Satu di antaranya adalah perihal pelayanan kesehatan mantan Presiden Soeharto yang ditangani tim dokter kepresidenan dan yang jumpa persnya selalu ditunggu dan disimak dengan seksama oleh media massa. Tindakan menyimak dengan seksama ini wajar, mengingat kasus hukum yang membayangi penguasa Orde Baru itu, yang tentu menjadi bahan menarik untuk melihat langkah-langkah pemerintah selanjutnya terhadap kasus tersebut.
Tidak bisa dipungkiri, pelayanan kesehatan mantan Presiden Soeharto menjadi terkesan "luar biasa". Ini karena media televisi dengan jelas menayangkan secara visual perihal penanganan dan perawatan kesehatan mantan orang nomor satu di Indonesia itu dan meng-update-nya selalu. Media cetak juga tak kalah sigap dengan membuat data grafis organ-organ tubuh Pak Harto dan memberi keterangan tentang kinerja tiap organ.
Akibat sakitnya Soeharto yang selalu ter-update dan setiap saat televisi menayangkannya sebagai breaking news, maka media pun memunculkan perbandingan pelayanan kesehatan yang pernah diterima mantan-mantan presiden sebelumnya.
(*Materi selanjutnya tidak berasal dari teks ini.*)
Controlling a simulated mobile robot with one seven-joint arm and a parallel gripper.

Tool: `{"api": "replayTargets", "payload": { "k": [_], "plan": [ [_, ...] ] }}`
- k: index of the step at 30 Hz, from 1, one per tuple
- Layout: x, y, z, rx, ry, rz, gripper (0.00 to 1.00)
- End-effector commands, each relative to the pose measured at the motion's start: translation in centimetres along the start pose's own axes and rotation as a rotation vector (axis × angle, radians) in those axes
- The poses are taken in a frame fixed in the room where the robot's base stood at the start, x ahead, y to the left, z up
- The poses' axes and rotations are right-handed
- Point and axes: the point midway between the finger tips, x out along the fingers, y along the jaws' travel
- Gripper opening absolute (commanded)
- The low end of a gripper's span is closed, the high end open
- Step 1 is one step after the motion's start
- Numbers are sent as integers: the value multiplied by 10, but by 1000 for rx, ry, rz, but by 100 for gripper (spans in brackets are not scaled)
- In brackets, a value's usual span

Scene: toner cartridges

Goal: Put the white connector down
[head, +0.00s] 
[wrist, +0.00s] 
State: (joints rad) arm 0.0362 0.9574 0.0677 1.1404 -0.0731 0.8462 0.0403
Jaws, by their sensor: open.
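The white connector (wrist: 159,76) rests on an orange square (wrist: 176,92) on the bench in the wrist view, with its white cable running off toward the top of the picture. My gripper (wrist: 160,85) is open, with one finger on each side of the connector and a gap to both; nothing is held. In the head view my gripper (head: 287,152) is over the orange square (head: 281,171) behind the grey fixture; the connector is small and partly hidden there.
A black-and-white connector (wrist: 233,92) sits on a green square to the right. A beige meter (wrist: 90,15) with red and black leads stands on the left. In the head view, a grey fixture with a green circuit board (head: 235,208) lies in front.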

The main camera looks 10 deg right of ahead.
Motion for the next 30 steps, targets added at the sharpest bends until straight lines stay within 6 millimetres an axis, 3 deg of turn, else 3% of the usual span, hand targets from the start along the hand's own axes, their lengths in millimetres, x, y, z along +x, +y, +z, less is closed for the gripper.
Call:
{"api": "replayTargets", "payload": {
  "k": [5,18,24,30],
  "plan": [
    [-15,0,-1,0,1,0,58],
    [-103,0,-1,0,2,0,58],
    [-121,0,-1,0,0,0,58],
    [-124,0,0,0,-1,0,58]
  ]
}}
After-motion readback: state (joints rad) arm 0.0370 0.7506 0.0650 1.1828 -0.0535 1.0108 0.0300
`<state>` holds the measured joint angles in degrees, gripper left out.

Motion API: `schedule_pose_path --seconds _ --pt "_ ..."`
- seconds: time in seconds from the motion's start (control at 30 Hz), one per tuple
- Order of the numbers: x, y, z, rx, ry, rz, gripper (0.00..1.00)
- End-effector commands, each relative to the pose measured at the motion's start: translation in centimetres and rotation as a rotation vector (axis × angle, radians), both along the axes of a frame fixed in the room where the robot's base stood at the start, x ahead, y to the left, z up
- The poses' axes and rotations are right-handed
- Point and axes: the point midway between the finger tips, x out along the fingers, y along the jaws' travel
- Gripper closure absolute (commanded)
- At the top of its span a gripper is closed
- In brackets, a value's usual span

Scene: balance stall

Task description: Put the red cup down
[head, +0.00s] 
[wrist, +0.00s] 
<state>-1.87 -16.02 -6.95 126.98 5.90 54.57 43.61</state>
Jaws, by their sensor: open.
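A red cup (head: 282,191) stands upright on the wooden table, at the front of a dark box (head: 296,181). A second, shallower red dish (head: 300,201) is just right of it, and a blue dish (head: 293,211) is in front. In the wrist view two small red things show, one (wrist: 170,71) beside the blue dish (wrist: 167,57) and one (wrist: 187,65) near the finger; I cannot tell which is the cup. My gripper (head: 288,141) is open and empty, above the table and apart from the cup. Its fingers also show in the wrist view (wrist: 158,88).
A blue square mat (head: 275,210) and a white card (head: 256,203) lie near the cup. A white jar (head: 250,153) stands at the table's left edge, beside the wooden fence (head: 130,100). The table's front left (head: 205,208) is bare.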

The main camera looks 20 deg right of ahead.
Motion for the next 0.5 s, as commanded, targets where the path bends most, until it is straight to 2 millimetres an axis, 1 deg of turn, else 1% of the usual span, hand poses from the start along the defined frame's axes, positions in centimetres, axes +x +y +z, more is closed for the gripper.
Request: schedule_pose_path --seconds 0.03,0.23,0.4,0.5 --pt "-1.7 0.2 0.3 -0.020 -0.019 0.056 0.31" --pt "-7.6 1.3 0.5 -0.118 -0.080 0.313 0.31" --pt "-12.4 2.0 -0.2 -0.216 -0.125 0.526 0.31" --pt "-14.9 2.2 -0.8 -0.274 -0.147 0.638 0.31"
Dari mantan Presiden Soekarno yang proklamator hingga mantan Presiden Abdurrahman Wahid (Gus Dur). Tentu saja yang mengemuka adalah, penanganan dan perawatan mantan Presiden Soeharto yang sangat luar biasa dibanding para mantan presiden yang lain. Pihak pengacara mantan Presiden Soeharto pun menyatakan bahwa selama ini biaya perawatan kesehatan penguasa Orde Baru itu, murni dari kantong sendiri, tidak pernah dibayari oleh negara.
Pernyataan ini menutup polemik tentang diskriminasi pemberian penanganan dan perawatan kesehatan kepada para mantan presiden lainnya. Namun pertanyaan selanjutnya pun muncul, yakni, sejauh mana negara bertanggungjawab terhadap mantan presidennya terutama berkaitan dengan pelayanan kesehatan?
Menteri Sekretaris Negara Hatta Radjasa, kepada wartawan di ruang kerjanya di kompleks Sekretariat Negara, Jakarta, Senin (14/1) mengatakan, bahwa pelayanan kesehatan terhadap para mantan presiden dan wakil presiden itu mengacu pada Undang-Undang No 7/1978 tentang Hak Keuangan/Administratif Presiden dan Wakil Presiden serta Bekas Presiden dan Bekas Wakil Presiden Republik Indonesia.
Pasal 7 UU tersebut menyebutkan, selain dari pensiun pokok sebagaimana dimaksud dalam pasal 6 ayat (2) kepada bekas presiden dan bekas wakil presiden diberikan pula: haruf c: seluruh biaya perawatan kesehatannya serta keluarganya.
UU itu tidak menyebut batas maksimal biaya kesehatan yang harus ditanggung negara.
Menurut Hatta Radjasa, tentang teknis pembayarannya, pihak keluarga menalangi terlebih dahulu, baru kemudian klaim seluruh biaya kesehatan para mantan presiden dan wakil presiden itu disampaikan ke Sekretariat Negara. Kemudian, Sekretariat Negara yang akan memprosesnya ke Departemen Keuangan.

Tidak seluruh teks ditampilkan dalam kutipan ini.